- The Washington Times - Wednesday, January 1, 2003

BOSTON.—From the outside, it looks like another gray building along one of the city's gray boulevards.
But you're scarcely out of the cab and inside before you're gazing at the interior garden flowering and green plants, Greek and Roman statuary, fountains and ivy . It takes your breath away, then restores it. You're looking out at the central courtyard that all three stories have been built to enclose. The garden strikes the eye differently from every floor and angle, returning you to color and light and life, calm and uplift. Welcome to Isabella Stewart Gardner's house.
It's called a museum now, but you feel like presenting your calling card as if you were dropping by a private home a century ago. Our hostesses' stamp is everywhere you look. Mrs. Gardner's was is a singular vision. And a reflection of a singular woman: her energy, wealth, generosity and, not least, attention to detail. She determined where every picture would hang and every tapestry. She chose the color of the tiles and the size of the doors. She put it all in place just so, and, by the terms of her will, so it remains.

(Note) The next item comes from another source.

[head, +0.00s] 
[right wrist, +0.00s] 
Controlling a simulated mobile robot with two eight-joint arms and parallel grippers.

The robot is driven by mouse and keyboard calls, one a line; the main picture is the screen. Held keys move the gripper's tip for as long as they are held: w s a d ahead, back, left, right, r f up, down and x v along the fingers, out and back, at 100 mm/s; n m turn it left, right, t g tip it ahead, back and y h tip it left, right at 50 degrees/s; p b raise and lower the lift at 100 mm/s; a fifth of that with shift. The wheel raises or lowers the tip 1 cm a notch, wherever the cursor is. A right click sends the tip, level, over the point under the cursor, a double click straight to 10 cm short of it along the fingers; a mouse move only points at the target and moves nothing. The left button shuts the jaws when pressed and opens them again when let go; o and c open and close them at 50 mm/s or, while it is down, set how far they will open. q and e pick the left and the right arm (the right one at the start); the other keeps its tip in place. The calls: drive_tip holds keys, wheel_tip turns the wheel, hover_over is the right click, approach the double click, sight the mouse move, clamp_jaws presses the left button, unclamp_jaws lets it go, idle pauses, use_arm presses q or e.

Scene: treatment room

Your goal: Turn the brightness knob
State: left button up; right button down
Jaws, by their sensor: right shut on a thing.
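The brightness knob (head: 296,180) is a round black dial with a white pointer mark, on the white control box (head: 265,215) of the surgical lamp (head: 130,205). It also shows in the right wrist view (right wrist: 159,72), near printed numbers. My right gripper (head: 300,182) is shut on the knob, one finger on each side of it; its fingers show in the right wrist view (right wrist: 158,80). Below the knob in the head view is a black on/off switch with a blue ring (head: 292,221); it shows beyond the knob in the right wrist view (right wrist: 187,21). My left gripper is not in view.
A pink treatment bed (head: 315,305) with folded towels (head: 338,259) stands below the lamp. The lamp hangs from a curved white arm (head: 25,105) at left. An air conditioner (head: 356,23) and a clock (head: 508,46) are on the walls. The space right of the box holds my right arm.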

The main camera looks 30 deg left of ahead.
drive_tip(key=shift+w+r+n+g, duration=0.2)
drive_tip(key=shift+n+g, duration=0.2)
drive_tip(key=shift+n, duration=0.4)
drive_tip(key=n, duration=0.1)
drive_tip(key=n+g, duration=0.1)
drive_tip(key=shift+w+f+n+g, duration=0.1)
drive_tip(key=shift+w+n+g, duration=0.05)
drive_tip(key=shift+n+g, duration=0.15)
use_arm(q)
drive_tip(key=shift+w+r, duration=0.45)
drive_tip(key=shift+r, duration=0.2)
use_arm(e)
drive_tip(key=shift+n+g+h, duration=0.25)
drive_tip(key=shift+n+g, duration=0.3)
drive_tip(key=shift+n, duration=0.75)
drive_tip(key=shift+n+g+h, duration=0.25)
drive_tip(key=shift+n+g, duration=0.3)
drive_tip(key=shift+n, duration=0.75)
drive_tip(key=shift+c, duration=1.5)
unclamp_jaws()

Here you feel like a guest rather than museumgoer the guest of a lady with definite views, for which you're profoundly grateful.
What other collector would have gathered John Singer Sargent's "El Jaleo" and his stunning pictures of Mrs. Gardner herself under one, three-story roof above a courtyard out of 15th century Venice?
As in a home, the pictures that have acquired fame over the years are scattered here and there without fanfare; only Sargent's "El Jaleo" gets star treatment, and it would have that wherever it was.
The poinsettias have been put out this time of year I wonder if Mrs. Gardner would approve of anything so expected. Instead, one thinks of the reaction of the hundreds of guests the night the merry widow Gardner opened her mysterious new house on the Fenway.
At 62, she had spent the four years since her husband's death searching Europe for the arches and pillars, staircases and furnishings, whole walls and rose windows, that would make up her dream palace.
Isabella Stewart Gardner had all this assembled under her personal supervision behind the outwardly unexceptional walls. Then it was time to unveil it on New Year's Night, 1903. The guests were ushered in and guided upstairs to the high-ceilinged music room for a concert of Bach, Mozart and Schumann by a 50-piece ensemble from the Boston Symphony under the direction of Wilhelm Gericke. (If there was anything Mrs. Gardner loved better than art, it was music.)
Then the great doors overlooking the courtyard were flung open and there below, illuminated by lanterns hung from the balconies and sparkling in the candlelight below, was the courtyard garden with its plenitude of flowers and murmuring fountains. It must have astounded then as it astounds now.
The sight even got an exclamation point in the description penned later by the always reserved Henry James, who for once overcame his reservations. He was among the guests that night, although Mrs. Gardner much preferred the company of starving artists and unrecognized talents.
The story is that her collection, or at least the parts of it the current crop of critics think well of, was really the work of the young art critic she patronized the much debated Bernard Berenson. But a look at their correspondence indicates she was teaching him at least as much as he thought he was teaching her and that she was not always pleased with her pupil and agent.
I used to know a lady like Mrs. Gardner, in spirit though not worldly resources. Her name was Julia Raley and she lived not in Boston but Pine Bluff, Ark., and though I knew her only in her last, dwindling years, she never lost her brightness. Her house with its great lawn and stately pillars, a picture of Southern gentility fading fast, is only a ruin and memory now; even then it was falling in on her. Miss Julia would jolly you one minute, chide you the next, but always have your full attention. She and Mrs. Gardner would have understood one another.
Memories of great ladies merge. But it is time to go. The unreal world waits. Thank you, Mrs. Gardner, we had a nice time. Other guests keep arriving as we leave to enjoy the gifts her keen eye and unsparing will have left succeeding generations. From somewhere, maybe the garden, you can almost hear her response. It is the motto she chose for the seal she designed, like everything else, for her museum: C'est mon plaisir. My pleasure.